Donor Briefing Webinar: Legislative Session Update (Monday, September 18, 12-1 pm)
CDTF and Voices for Progress Education Fund are co-hosting a nonpartisan donor briefing webinar on key legislation passed in Sacramento this year, advocacy actions to take and forecasts for priority bills/issues this year and next. We’ll focus on climate change, immigration, criminal justice reform, housing and campaign finance reform. Invitation attached to circulate to your donor networks.
Next CDT/F Meeting (Monday, October 2: general meeting 10:30 am – 12:30 pm, closed advisory board session 12:30-2 pm)
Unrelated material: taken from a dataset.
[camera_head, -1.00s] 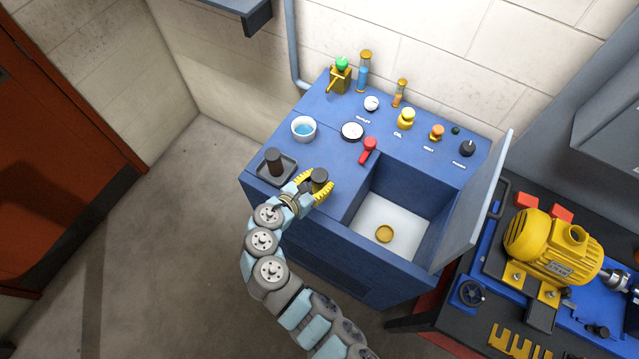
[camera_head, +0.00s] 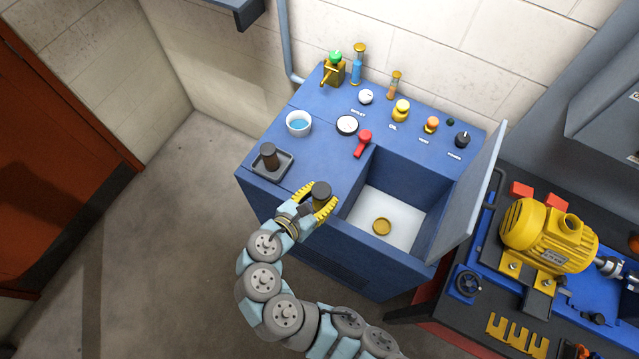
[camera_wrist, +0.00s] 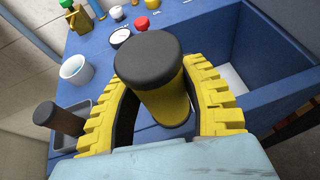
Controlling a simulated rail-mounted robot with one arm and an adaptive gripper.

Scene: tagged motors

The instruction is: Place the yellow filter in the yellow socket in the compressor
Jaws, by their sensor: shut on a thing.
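My gripper (camera_head: 318,203) has yellow toothed fingers and is shut on the yellow filter (camera_wrist: 168,100), a cylinder with a dark cap, shown upright between the fingers in the wrist view. In the head view the filter's dark cap (camera_head: 321,190) is at the front edge of the compressor (camera_head: 300,222), left of its open bay. The yellow socket (camera_head: 382,226) is a round yellow ring on the white floor of that bay, right of my gripper. The socket is out of sight in the wrist view.
A second, brown dark-topped filter (camera_head: 269,156) stands in a grey tray (camera_head: 286,168) to the left. A white cup (camera_head: 299,123), red lever (camera_head: 363,143) and several knobs are on the top. The raised lid (camera_head: 474,200) borders the bay's right. The bay is otherwise clear.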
Ludovic and Irene will convene members in the Bay Area and Nicole in Los Angeles, and we’ll all connect by video for most of the meeting. With the growth in our membership this year, our meeting will start with an open general member meeting and transition to a closed advisory board member session. The meeting agenda is attached.
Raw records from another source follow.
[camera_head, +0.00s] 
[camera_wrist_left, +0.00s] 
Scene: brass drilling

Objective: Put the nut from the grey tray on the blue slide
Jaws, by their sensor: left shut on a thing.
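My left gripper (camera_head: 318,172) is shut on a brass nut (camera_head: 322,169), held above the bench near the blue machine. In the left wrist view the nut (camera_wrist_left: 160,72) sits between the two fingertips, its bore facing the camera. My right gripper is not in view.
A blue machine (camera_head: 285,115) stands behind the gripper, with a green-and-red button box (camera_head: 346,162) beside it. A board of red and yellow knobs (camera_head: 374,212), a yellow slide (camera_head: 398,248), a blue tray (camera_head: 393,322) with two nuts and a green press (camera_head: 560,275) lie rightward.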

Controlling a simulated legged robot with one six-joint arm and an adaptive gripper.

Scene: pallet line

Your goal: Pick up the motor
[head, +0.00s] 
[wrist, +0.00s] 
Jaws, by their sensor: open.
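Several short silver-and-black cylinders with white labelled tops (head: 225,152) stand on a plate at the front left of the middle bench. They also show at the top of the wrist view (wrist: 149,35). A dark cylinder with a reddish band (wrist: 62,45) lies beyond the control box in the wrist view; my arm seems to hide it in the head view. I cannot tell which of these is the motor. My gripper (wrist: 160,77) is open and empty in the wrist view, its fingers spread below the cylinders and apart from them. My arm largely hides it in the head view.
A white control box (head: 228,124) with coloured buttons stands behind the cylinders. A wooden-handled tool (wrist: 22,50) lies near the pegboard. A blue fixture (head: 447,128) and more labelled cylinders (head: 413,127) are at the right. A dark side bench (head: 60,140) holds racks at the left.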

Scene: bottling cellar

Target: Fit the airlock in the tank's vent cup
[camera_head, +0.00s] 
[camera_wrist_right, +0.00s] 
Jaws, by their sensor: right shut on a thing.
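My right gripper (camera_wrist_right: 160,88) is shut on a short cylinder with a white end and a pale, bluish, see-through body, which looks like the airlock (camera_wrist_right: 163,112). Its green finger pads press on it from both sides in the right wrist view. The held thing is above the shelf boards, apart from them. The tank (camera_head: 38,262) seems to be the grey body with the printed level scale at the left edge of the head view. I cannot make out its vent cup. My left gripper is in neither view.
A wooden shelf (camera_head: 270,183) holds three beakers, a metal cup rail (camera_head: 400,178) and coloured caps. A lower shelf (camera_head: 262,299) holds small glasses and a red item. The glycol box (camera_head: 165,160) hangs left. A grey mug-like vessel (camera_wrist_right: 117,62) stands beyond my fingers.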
Annual Statewide Meeting (Wednesday, November 15, 11 am – 4 pm)
Join us for our second annual statewide meeting in Carlsbad, featuring elected officials, labor and community organizing leaders, and other experts speaking on California’s congressional seats critical to winning back the House majority in 2018, California statewide races, and key local races like district attorneys. The meeting is open to all CDT members and other donors. Save-the-Date attached for you to circulate to your donor networks; formal invitation to follow soon.
RESEARCH AND DATA
CDT/F Director Ludovic Blain and Jim Araby, Executive Director of UFCW Western States Council (a key ally in the Eloise Reyes race and in building key state and regional progressive political organizations), authored a piece for the National Committee for Responsive Philanthropy on the role philanthropy can play in responding to right-wing attacks on unions, who play an important role in the social justice movement.